I did not go to Vietnam, but some of my friends did. Several died there, others died years later but still too young from what I suspect were delayed reactions to jungle warfare - malaria, alcoholism, drugs and exposure to defoliants that cleared jungle vegetation to make it easier to target the enemy. Some returned "not quite right"emotionally.

The majority, most of whom I served with in the National Guard, looked proudly at their Vietnam service as a valuable, necessary enterprise on behalf of their country. I've always believed it was heroic service.
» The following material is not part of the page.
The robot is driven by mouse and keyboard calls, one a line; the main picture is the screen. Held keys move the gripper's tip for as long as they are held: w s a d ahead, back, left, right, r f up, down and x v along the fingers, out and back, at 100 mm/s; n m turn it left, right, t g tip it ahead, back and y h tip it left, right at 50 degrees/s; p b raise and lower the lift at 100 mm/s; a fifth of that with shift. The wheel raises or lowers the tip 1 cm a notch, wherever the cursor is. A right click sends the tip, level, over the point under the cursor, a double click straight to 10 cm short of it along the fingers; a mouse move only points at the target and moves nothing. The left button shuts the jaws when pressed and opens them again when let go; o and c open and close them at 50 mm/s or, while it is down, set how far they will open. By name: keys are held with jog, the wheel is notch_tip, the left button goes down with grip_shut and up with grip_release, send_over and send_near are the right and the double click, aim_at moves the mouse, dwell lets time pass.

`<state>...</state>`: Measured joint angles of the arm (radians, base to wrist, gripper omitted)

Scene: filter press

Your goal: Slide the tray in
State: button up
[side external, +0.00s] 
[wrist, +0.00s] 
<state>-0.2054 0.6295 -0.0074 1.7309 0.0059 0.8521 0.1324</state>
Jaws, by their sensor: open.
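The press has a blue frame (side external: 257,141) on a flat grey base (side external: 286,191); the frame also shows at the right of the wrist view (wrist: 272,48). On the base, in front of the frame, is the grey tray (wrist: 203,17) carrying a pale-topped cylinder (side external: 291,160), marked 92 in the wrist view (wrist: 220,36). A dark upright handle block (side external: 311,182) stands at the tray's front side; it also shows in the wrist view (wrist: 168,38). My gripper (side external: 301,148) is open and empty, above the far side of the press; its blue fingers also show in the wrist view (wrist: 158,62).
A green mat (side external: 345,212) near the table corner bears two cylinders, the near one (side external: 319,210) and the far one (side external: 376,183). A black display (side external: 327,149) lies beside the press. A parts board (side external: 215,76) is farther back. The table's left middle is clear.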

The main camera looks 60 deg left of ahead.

Now my daughter's best friend is a pretty, talented young lady whose given name I cannot pronounce. She was born 17 years ago in, of all places, Vietnam. Once we were killing them and they were

killing us, and now our kids are eating spicy noodles together at sleepovers. The history of the world is full of such incomprehensible trickery.

As my boy moves into adulthood with others of his generation, thirsting for adventure, eyes wide with expectation, he is finding the world as dangerous and as unpredictable as it has ever been. Lunatic despots building nuclear warheads to shoot at us. Fanatics chopping off people's heads on television. Odd men living in caves, plotting to crash planeloads of people into our cities.

If he's fortunate and survives, even prospers through all this, as many do even in the worst of times, he will see that all in this world is not necessarily as it appears, and sometimes things that start badly can turn out good, or at least better than one might have thought. He may grow to appreciate these lines by F. Scott Fitzgerald, a voice from a generation that also had its hands full with a world catastrophe, Woodrow Wilson's "war to end all wars."

"Well - many are dead, and some I have quarreled with and don't see anymore. But I have never cared for any . . . as much as these who felt the first springs when I did, and saw death ahead, and were reprieved - and who now walk the long stormy summer . . . in a line of Willa Cather's: 'We possess together the precious, the incommunicable past.'"

A war to end all wars? They should have known better.